Given task: Search the material for the string "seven" and copy each line where it occurs.
— Begin Records —
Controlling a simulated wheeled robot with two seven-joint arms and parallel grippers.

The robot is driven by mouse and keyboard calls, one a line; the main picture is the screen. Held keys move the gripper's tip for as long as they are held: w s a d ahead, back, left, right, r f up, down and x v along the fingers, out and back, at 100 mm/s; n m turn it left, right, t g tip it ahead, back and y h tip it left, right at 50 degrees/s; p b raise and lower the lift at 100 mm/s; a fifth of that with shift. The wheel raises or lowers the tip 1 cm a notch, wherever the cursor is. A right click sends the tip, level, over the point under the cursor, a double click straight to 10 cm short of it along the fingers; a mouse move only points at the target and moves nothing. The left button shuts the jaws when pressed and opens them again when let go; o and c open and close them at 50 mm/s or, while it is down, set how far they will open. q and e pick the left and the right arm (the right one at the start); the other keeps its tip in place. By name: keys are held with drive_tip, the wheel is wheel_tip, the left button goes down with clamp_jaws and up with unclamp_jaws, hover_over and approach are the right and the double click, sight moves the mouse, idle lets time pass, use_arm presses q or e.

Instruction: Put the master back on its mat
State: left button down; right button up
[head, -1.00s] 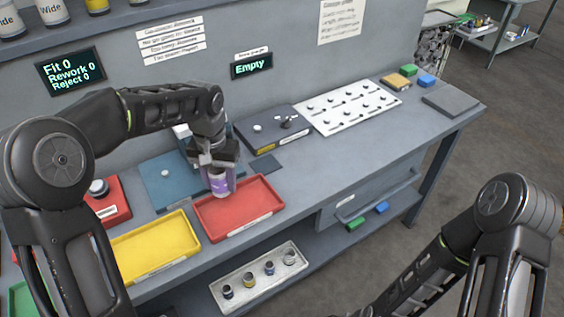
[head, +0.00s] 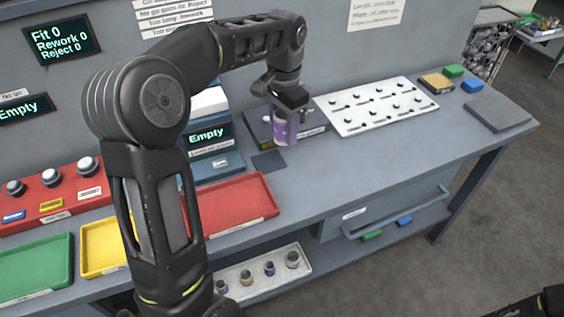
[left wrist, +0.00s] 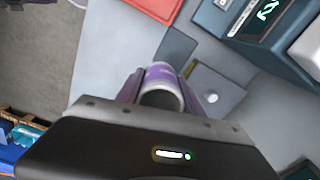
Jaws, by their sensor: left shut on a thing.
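The master is a purple cylinder (head: 285,130), held upright by my left gripper (head: 288,106) above the bench. In the left wrist view the purple cylinder (left wrist: 160,82) shows its round end and hollow middle between the fingers. A small dark square mat (head: 268,163) lies bare on the bench, below and slightly left of the cylinder in the head view. The mat (left wrist: 176,48) also shows beyond the cylinder in the left wrist view. The cylinder is apart from the mat. My right gripper is not in view; only a piece of that arm shows at the lower right.
A dark grey block (head: 258,122) stands behind the cylinder. A white pegged board (head: 372,126) lies to the right. A red tray (head: 240,204) and a blue station with an "Empty" display (head: 207,136) are to the left. Open bench lies right of the mat.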

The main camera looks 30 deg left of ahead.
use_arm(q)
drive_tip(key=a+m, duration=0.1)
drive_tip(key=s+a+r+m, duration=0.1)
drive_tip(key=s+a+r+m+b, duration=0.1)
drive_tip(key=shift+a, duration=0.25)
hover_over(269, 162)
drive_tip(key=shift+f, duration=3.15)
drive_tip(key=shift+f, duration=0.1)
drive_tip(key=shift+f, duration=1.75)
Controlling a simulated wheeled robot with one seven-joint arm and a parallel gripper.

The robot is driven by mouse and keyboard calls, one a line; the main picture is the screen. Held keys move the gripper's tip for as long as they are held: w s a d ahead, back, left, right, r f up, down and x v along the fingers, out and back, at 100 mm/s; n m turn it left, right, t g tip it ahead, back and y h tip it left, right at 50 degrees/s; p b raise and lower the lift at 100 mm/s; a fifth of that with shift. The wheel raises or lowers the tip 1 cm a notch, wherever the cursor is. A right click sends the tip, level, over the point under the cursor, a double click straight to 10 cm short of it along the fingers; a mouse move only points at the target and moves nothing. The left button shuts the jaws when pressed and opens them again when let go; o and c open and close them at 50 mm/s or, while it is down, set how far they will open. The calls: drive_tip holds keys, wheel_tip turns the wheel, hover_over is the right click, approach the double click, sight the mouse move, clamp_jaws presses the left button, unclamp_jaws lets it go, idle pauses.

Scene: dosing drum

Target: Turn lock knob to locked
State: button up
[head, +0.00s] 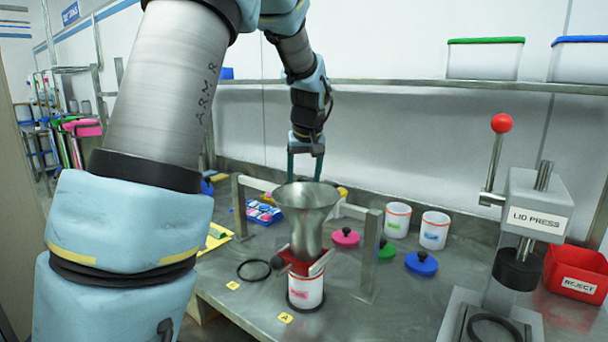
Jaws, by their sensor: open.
— End Records —
The response:
Controlling a simulated wheeled robot with two seven-joint arms and parallel grippers.
Controlling a simulated wheeled robot with one seven-joint arm and a parallel gripper.

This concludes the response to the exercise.